WORK INSTRUCTIONS. All of the material below is to be repeated exactly.

====

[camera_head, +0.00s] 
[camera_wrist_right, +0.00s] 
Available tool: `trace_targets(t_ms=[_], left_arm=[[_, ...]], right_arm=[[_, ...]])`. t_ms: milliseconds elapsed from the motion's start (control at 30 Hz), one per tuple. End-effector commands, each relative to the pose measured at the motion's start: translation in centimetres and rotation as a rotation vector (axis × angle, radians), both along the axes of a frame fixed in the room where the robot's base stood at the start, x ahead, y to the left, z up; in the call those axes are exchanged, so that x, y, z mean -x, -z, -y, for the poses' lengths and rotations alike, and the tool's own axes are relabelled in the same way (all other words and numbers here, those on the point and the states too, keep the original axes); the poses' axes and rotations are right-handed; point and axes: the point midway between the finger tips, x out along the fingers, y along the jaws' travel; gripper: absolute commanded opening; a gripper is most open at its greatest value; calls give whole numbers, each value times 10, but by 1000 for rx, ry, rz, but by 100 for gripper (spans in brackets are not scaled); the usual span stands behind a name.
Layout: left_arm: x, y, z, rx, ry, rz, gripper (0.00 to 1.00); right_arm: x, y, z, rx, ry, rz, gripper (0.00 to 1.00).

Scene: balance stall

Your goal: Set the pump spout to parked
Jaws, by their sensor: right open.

====

RESPONSE FOR THIS EXERCISE.
[camera_head, +0.00s] 
[camera_wrist_right, +0.00s] 
Available tool: `trace_targets(t_ms=[_], left_arm=[[_, ...]], right_arm=[[_, ...]])`. t_ms: milliseconds elapsed from the motion's start (control at 30 Hz), one per tuple. End-effector commands, each relative to the pose measured at the motion's start: translation in centimetres and rotation as a rotation vector (axis × angle, radians), both along the axes of a frame fixed in the room where the robot's base stood at the start, x ahead, y to the left, z up; in the call those axes are exchanged, so that x, y, z mean -x, -z, -y, for the poses' lengths and rotations alike, and the tool's own axes are relabelled in the same way (all other words and numbers here, those on the point and the states too, keep the original axes); the poses' axes and rotations are right-handed; point and axes: the point midway between the finger tips, x out along the fingers, y along the jaws' travel; gripper: absolute commanded opening; a gripper is most open at its greatest value; calls give whole numbers, each value times 10, but by 1000 for rx, ry, rz, but by 100 for gripper (spans in brackets are not scaled); the usual span stands behind a name.
Layout: left_arm: x, y, z, rx, ry, rz, gripper (0.00 to 1.00); right_arm: x, y, z, rx, ry, rz, gripper (0.00 to 1.00).

Scene: balance stall

Your goal: Set the pump spout to parked
Jaws, by their sensor: right open.

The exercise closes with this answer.